> **Task to complete**
Locate the lines that hold the string "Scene". Copy every such line.

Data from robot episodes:
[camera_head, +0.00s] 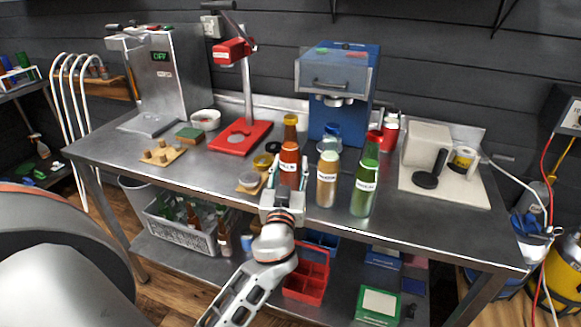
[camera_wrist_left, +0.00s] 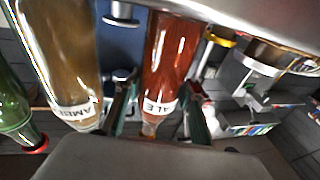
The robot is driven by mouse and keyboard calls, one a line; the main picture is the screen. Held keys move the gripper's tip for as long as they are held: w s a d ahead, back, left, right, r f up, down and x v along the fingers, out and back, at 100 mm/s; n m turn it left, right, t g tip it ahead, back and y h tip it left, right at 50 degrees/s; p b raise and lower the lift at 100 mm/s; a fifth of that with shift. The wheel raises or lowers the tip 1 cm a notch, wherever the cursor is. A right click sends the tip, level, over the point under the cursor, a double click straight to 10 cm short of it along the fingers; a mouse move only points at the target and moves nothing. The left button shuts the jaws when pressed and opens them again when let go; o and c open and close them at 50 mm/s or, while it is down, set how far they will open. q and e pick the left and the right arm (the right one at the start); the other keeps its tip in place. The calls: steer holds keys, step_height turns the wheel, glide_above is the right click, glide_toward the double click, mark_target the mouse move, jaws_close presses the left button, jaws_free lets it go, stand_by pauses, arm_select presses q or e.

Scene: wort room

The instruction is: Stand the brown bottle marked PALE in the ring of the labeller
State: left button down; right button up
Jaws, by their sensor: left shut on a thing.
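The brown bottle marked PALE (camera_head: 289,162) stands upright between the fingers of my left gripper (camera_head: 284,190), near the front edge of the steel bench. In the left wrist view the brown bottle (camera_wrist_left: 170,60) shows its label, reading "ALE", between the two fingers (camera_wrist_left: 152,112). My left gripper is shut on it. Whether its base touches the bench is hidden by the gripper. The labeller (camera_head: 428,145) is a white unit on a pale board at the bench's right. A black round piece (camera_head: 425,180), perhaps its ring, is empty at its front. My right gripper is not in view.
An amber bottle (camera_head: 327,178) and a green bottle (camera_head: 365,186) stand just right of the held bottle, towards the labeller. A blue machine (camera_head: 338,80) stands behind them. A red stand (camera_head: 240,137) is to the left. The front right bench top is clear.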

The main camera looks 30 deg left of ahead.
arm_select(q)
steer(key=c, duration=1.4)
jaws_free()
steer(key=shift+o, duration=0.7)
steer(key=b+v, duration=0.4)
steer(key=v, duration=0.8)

...

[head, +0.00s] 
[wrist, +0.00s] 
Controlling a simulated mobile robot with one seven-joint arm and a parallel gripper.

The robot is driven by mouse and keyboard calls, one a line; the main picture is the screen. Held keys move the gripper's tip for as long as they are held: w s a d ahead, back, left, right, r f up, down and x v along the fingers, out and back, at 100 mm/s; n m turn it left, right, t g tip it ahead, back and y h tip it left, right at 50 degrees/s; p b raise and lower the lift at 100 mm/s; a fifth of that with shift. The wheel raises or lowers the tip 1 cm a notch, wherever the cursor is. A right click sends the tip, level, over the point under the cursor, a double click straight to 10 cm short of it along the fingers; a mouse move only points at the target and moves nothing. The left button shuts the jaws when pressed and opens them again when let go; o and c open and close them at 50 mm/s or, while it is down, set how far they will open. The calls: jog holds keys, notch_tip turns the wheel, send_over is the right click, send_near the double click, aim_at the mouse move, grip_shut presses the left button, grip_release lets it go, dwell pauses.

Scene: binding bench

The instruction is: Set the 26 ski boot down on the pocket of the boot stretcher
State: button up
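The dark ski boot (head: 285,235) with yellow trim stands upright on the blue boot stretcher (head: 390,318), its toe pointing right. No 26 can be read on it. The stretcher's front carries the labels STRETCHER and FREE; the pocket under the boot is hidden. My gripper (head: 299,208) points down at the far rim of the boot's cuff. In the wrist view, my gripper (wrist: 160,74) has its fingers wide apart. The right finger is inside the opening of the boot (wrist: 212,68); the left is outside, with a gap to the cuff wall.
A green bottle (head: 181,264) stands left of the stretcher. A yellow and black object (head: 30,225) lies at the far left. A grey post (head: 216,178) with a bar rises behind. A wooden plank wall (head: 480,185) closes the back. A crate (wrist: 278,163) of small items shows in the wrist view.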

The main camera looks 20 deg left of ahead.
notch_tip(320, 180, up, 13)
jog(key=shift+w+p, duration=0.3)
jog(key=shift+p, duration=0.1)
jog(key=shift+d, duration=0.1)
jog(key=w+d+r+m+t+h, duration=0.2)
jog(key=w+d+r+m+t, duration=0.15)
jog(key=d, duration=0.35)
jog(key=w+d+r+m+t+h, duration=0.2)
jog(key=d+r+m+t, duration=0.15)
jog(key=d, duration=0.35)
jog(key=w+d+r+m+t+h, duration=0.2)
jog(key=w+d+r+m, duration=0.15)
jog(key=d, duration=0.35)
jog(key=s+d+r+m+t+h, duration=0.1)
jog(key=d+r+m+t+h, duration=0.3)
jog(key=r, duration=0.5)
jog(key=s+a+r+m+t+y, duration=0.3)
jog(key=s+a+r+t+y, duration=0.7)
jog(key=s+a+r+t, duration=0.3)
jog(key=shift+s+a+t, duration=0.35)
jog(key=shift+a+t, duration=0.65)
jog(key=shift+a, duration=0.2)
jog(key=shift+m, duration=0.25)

* * *

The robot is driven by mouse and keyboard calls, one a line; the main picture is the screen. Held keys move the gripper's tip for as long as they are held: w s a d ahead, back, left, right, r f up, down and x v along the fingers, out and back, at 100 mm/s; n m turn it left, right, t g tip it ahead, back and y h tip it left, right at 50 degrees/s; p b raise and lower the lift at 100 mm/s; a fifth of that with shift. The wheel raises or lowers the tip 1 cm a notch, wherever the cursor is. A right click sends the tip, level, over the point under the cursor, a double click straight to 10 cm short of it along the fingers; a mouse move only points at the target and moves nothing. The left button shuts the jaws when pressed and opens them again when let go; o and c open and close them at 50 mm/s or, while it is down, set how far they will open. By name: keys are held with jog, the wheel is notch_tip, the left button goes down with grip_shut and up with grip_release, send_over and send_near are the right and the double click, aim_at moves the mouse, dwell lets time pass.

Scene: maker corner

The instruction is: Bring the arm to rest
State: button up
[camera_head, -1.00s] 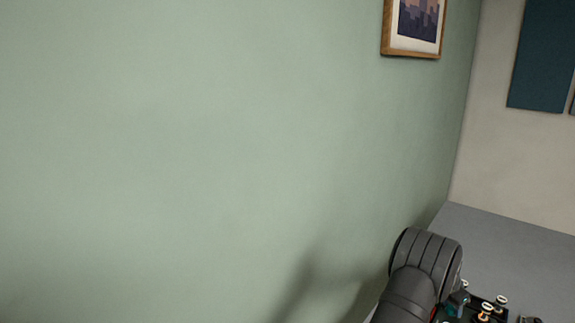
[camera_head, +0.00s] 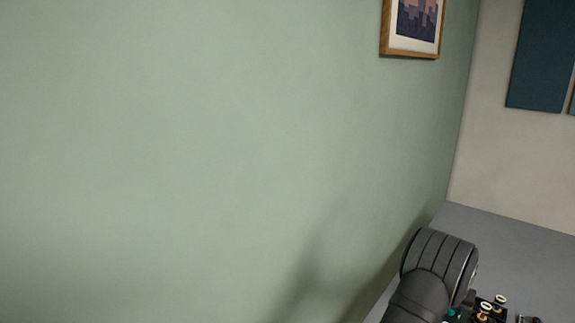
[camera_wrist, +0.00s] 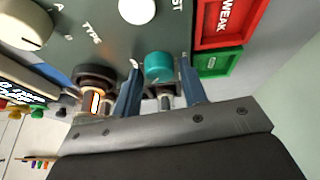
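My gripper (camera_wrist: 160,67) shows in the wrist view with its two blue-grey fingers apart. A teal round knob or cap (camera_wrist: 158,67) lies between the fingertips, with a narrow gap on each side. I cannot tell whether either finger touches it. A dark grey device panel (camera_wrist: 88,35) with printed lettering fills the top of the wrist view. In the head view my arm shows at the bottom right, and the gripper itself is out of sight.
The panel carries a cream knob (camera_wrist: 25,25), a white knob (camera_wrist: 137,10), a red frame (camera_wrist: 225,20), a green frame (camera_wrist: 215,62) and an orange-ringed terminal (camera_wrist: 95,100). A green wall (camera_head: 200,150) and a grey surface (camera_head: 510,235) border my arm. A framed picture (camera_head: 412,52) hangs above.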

> **Full response**
Scene: wort room
Scene: binding bench
Scene: maker corner

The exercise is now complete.